Arrancó los mueble de la cocina original y los colocó en el pasillo aledaño de forma que si no a atravesabas la cocina de canto solías encender el gas sin darte cuenta. El hueco que quedó libre se convirtió en mi dormitorio. El día que abrí mi alacena, alias armario, para colocar mis saltos de cama tuve que sacar primero un cartón de leche verde y varios botes de mermelada mohosa.
El salón lo dejó tal y como estaba, pintado de amarillo de pollo con flores rojo chillón. Como los inquilinos anteriores se habían dedicado a coleccionar colillas en la moqueta ni corto ni perezoso encontró otro retal de moqueta y lo posicionó encima. Sin quitar las colillas. Ni pegar la moqueta. Ni nada.
El medio dormitorio, como tenía lavabo, pasó a llamarse master bedroom con baño en suite para dar cobijo a mi amiga la de Suiza y el tropel de amigos que la visitaban día sí y día también. Cuando no le visitaba nadie tenía la perturbadora costumbre de recoger personajes variopintos por la calle e invitarlos a vivir con nosotros. Nos trajo una especialista en lobos que sólo comía tomates hidrolizados, un cocinero esquizoide que cambió varias veces de personalidad y profesión durante su estancia, un hombre-mujer y algún que otro albano-kosovar sin papeles.
Los avispados de mi amiga la de Albacete y el valenciano que tenían más instinto darwiniano que los demás tomaron posesión de los dos dormitorios per sé. Nos quedaba por encajar el quinto dormitorio. Hagan ustedes cuentas… El quinto dormitorio lo consiguió arrancando el wáter del segundo baño, llamándole a la ducha armario, con su cortinilla de plástico y todo, y dejando los agujeros de las tuberías sin tapar.
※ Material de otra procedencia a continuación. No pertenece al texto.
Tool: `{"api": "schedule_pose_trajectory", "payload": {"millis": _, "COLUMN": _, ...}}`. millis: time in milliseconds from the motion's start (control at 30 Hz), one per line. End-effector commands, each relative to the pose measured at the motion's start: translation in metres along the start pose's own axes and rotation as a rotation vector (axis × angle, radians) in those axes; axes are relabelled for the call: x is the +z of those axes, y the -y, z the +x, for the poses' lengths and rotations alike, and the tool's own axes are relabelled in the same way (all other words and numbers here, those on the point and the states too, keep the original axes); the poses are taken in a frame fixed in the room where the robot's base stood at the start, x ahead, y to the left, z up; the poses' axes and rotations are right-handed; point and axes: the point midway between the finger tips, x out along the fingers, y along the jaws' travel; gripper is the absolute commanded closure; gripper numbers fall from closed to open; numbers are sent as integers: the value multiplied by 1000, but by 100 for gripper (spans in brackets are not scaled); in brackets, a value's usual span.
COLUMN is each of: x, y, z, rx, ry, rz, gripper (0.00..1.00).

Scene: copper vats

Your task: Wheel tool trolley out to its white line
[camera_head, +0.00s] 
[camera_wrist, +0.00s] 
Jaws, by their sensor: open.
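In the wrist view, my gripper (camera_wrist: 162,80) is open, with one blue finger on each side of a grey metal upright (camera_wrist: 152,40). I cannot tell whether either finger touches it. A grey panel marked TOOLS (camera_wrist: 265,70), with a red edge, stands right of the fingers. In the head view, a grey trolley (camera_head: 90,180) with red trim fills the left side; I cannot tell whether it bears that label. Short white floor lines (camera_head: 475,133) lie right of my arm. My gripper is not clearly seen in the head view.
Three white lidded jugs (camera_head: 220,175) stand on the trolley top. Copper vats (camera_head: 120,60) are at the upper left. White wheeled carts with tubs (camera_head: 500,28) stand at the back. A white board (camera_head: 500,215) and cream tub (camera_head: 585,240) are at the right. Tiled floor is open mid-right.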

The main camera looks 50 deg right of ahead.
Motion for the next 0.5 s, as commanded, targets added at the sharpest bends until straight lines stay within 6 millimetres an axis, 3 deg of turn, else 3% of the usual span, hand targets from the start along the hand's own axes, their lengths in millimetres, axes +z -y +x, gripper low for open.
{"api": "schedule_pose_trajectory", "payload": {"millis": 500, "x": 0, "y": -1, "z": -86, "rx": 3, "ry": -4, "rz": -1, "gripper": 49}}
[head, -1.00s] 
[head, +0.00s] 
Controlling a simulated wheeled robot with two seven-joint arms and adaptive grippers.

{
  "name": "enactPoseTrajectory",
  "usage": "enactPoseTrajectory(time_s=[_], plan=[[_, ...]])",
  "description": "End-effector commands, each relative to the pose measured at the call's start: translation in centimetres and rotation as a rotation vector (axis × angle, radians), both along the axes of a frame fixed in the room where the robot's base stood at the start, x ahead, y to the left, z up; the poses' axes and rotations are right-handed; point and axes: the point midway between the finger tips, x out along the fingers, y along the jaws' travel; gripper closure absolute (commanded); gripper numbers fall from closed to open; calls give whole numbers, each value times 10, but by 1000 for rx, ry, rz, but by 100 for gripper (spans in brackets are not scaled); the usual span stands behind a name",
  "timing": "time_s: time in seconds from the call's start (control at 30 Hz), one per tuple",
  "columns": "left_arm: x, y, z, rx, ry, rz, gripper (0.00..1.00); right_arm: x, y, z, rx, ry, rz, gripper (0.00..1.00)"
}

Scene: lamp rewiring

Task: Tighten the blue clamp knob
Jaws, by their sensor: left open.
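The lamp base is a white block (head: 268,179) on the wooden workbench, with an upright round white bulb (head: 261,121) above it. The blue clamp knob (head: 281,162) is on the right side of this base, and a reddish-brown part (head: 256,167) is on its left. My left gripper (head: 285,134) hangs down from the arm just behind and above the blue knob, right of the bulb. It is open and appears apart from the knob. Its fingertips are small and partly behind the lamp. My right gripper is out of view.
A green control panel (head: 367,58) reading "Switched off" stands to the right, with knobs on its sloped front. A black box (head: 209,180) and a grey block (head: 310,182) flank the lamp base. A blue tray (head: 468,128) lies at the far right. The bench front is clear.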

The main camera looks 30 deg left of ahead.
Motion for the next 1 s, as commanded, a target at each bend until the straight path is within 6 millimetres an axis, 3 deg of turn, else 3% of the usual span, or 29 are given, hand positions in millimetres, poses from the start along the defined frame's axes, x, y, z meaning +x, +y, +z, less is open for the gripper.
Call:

Los muebles, utensilios y enseres que le fueron sobrando en la multiplicación de los panes y los dormitorios los fue dejando en el jardín a merced de la lluvia, los roedores y algún que otro foragido que debía vivir por allí sin dar mucha lata.
Cómo relatarles la cantidad de bachatas al son de la guitarra que tuvimos que bailarnos entre ron y ron, bien pegaditas al venezolano que se nos apareció cual virgen de Fátima, para conseguir que firmara el contrato antes de enseñarle el baño-habitación.
Aquella fue la primera de muchas borracheras míticas en el 9 de Alma Place.